Every Face of Sri Panchamukha Hanuman has significance —
In the Ramayana,Hanuman is said to have rescued Shani, that is, the planet Saturn, from the clutches of Ravana. In gratitude, Shani promised Hanuman that those who prayed to him (Hanuman) would be rescued from the painful effects of Saturn, which in Hindu astrology, is said to produce malefic effects on one's life when one is afflicted "negatively" with Saturn.
Another version of the encounter between Lord Hanuman and Shani Bhagavan is that the latter once climbed on to Lord Hanuman's shoulder, implying that he (Hanuman) was coming under the effects of the influence of Shani.

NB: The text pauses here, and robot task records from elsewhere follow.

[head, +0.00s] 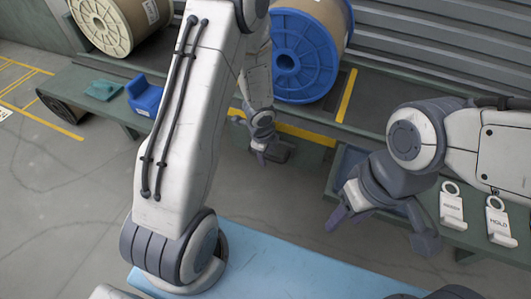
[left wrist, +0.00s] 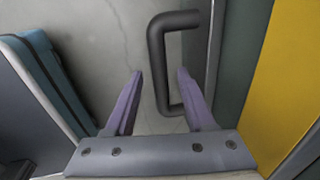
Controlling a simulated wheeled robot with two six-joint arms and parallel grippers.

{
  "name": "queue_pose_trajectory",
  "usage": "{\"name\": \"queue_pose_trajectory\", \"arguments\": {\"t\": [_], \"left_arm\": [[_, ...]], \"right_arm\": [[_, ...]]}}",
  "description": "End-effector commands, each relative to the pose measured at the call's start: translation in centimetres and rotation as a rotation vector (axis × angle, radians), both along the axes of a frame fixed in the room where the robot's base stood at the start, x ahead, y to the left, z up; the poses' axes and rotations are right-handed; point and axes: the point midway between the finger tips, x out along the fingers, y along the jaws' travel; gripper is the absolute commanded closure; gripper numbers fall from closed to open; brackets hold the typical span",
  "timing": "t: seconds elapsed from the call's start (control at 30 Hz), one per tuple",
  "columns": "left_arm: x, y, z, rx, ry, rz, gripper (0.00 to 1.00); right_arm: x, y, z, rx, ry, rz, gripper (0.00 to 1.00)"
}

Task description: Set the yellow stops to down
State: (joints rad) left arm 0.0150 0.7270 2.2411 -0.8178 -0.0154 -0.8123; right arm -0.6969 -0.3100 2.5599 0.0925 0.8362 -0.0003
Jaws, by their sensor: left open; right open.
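A yellow strip (head: 346,95) lies right of the blue spool (head: 305,55), and a yellow bar (head: 305,135) runs along the rack edge below it. I cannot tell whether these are the stops or their position. My left gripper (head: 252,140) is open, low in front of the rack, below and left of the blue spool. A yellow panel (left wrist: 287,80) fills the right side there. My right gripper (head: 385,225) is open and empty, over the right bench.
A cream spool (head: 101,26) stands at the back left. White ringed tags, one reading HOLD (head: 499,222), lie at right.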

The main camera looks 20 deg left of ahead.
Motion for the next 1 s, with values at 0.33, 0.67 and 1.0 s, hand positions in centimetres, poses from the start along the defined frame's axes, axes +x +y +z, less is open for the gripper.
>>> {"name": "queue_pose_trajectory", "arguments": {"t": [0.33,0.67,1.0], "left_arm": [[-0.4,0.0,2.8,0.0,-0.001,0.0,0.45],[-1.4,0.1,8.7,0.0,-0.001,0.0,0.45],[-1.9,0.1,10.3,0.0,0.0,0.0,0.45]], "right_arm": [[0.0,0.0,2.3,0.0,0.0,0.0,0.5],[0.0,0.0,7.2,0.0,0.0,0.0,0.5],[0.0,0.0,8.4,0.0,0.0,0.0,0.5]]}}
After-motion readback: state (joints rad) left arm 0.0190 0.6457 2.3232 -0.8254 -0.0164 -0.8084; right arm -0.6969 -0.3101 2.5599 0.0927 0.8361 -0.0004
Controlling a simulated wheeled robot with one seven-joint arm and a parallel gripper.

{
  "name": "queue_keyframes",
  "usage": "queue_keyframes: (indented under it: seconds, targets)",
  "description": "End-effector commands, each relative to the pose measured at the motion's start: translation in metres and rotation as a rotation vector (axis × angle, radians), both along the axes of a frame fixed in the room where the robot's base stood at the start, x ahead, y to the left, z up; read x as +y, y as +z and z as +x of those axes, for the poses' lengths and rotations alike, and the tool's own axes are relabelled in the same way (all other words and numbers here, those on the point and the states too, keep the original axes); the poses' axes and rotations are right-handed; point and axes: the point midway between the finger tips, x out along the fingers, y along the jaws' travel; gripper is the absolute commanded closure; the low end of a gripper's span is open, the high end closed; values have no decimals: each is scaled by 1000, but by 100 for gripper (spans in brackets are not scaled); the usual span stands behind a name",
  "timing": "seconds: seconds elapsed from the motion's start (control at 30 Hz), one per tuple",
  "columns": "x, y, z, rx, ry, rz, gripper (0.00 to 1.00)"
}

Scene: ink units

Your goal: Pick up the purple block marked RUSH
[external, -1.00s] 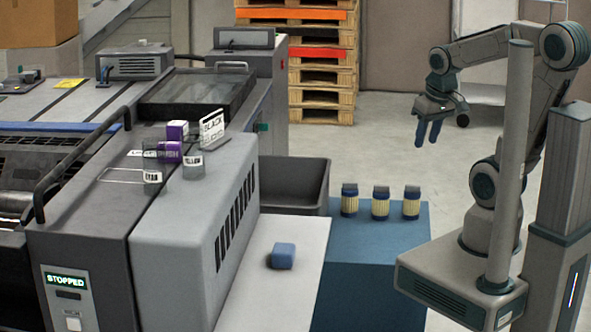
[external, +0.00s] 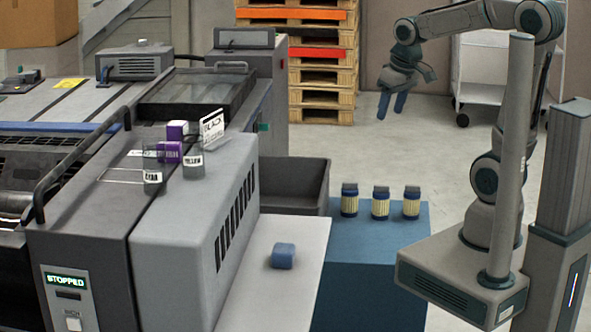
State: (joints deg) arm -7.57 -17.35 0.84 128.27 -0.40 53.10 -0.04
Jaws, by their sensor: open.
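A purple block (external: 171,153) with white lettering, partly hidden but apparently reading RUSH, sits on top of the grey press unit. A second purple block (external: 178,131) with a white face is just behind it. My gripper (external: 392,105) is open and empty, raised in the air well to the right of the blocks, its blue fingers pointing down. It is far from both blocks.
Blue sponge (external: 283,256), several jars (external: 380,202) and a dark bin (external: 300,185) lie between my arm and the press.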

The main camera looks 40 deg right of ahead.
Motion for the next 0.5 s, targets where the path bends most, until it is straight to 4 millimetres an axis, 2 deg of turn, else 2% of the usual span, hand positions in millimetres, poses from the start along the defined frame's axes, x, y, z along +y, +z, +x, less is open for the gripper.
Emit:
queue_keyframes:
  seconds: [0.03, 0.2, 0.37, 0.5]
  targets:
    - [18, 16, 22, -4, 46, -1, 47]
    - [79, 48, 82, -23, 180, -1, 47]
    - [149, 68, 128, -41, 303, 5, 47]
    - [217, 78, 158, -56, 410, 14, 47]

At this, Hanuman assumed a large size, and Shani was caught painfully between Hanuman's shoulders and the ceiling of the room they were in. As the pain was unbearable, Shani requested Hanuman to release him, promising that if a person prayed to Hanuman, he (Shani) would moderate the malefic effects of his influence on that person; following this, Hanuman released Shani.
One more version of the story behind why Lord Shani stays away from those who remember the Lord Ram's name. Once Lord Hanuman was sitting silently absorbed in deep meditation of Lord Rama. Lord Shani passed by and he felt to tease Hanuman. He started teasing Hanuman by pulling his tail, and pinching. Hanuman warned him to go away as he is his Guru's (Lord Sun) son, and so he respects him. When Shani did not hear, then Hanuman started to give him a good thrash. In the end, Shani pleaded to leave him and Hanuman took a promise from him that Shani will never ever go near a devotee who is meditating on Lord Rama.
There is a spiritual interpretation of the relation between Lord Hanuman and Lord Shani. The former is said to be a symbol of selflessness, while the latter is symbolic of ego and pride. Thus, to counter the karma borne out of selfish action, one must be humble like Lord Hanuman. This is particularly true for those who are said to be experiencing the evil effects of Sade Sati - a period of about seven and half years when Saturn (Lord Shani) is supposed to afflict the sign in which "planet," the moon is placed in the natal chart of a person.